Over the past 30 years since Alice Walker opened Chez Panisse in Berkeley, California, restaurants have slowly begun to embrace the local food movement. This movement has gained tremendous momentum over the past decade, as reflected in menu trends from all over the country. Today, restaurants are going beyond just buying fresh fruits and vegetables from local farms; now they are purchasing local beef, seafood, and even beer and wine.
Locally Grown Produce
Vegetables and fruits are the original “local foods.” Not only does buying local produce help your local economy, the food usually tastes and looks better than those grown in larger corporate farms. Using local produce allows you to add variety to your restaurant menu, changing it with the seasons.

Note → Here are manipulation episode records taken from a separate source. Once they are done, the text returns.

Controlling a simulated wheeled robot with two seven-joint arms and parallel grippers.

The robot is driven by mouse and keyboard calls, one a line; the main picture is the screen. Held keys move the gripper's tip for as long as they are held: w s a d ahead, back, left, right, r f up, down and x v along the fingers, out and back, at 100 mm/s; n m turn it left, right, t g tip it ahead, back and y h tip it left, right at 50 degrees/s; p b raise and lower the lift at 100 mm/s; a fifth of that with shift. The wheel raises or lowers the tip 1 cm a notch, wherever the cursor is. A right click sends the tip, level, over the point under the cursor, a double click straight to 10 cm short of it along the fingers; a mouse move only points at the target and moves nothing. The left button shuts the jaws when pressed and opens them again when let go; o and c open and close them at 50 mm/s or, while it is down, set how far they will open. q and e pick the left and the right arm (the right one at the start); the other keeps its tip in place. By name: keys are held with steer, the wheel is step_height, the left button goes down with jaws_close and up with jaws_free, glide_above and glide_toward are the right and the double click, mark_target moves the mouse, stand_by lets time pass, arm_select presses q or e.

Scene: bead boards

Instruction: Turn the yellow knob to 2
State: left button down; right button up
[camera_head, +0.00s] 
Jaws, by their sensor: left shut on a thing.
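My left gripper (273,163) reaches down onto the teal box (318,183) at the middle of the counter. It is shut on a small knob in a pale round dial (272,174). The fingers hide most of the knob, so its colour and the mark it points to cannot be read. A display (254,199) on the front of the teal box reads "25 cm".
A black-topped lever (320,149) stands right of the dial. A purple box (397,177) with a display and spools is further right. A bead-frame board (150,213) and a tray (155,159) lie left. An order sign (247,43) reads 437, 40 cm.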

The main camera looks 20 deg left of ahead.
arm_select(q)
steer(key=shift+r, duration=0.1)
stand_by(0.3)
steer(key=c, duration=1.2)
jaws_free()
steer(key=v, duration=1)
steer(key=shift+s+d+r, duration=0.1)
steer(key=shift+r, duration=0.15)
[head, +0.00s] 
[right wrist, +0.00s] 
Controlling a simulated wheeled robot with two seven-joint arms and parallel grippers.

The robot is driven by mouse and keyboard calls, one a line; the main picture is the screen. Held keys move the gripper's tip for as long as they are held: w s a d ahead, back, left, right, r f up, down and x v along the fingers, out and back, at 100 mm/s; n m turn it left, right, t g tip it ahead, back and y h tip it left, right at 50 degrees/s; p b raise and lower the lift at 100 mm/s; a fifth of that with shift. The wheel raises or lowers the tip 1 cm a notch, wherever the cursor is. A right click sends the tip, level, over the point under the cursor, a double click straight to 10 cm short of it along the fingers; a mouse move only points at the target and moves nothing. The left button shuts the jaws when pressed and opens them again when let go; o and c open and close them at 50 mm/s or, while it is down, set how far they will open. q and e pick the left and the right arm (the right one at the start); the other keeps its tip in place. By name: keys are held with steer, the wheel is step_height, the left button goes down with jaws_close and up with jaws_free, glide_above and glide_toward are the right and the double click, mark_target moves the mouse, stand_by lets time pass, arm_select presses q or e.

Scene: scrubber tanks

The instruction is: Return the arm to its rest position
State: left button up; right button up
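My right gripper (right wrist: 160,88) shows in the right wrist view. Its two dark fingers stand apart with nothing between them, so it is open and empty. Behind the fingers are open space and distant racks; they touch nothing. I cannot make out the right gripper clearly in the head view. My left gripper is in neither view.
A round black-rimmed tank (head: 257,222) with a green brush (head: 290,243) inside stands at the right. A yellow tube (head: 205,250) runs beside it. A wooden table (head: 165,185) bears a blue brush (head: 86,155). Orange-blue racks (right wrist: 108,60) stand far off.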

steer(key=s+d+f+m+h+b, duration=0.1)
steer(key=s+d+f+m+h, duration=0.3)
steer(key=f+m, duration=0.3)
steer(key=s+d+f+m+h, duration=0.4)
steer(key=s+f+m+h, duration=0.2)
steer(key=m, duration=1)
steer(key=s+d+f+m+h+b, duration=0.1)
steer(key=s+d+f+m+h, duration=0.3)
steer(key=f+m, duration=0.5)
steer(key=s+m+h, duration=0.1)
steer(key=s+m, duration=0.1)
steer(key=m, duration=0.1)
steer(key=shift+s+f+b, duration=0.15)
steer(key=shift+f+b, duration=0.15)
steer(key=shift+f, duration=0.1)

Today, more consumers want to know where their food is coming from. They are also more aware than ever of how livestock is being raised, including its living conditions and what it is being fed since both these factors influence nutrition as well as taste. Locally sourced seafood is also a growing trend, though buying local can present a problem for landlocked states. If your restaurant is not able to easily obtain local beef, seafood, or poultry, you can buy food that has been raised with sustainable farming methods.
A newer trend among restaurants is hyper-local foods, which refers to food grown in-house, such as restaurant gardens. This trend isn’t for everyone. After all, you need the space and time to tend to a garden, even a small one. However, if you do have the urge to save money and offer delicious ingredients right from your back door, you could try a small herb garden in a window box or even a recycled plastic bucket from your weekly food order.
Another growing trend in restaurants is offering locally made spirits. There are hundreds of small vineyards and micro-breweries throughout the country that offer unique flavors, often using local ingredients, setting them apart from national distributors. These beverages offer a good marketing tool for restaurant menus.
Artisan is the new buzzword for menus, replacing gourmet. Big restaurant chains have begun featuring entire lines of “artisan foods”, including Subway offering artisan sandwiches and Dominos offering artisan pizza. Like all local foods, artisan foods can be used on restaurant menus as a savvy marketing tool. However, if you want to truly stand apart from the competition, keep in mind what artisan food really means. Technically the term artisan implies that foods are hand-crafted, typically in smaller batches and made with high-quality ingredients. Popular artisan menu items include ice cream, cheese, and bacon.
Which would you prefer: a slice of homemade apple pie or a slice of apple pie from a box? The ultimate local food, while maybe not grown on a local farm, is dessert. Upsell dessert with mouthwatering descriptions of desserts made in-house. If you don’t have a baker on staff, consider purchasing pie and other desserts from a local bakery or farm. Many farmer's markets carry wide selections of baked goods, featuring local ingredients.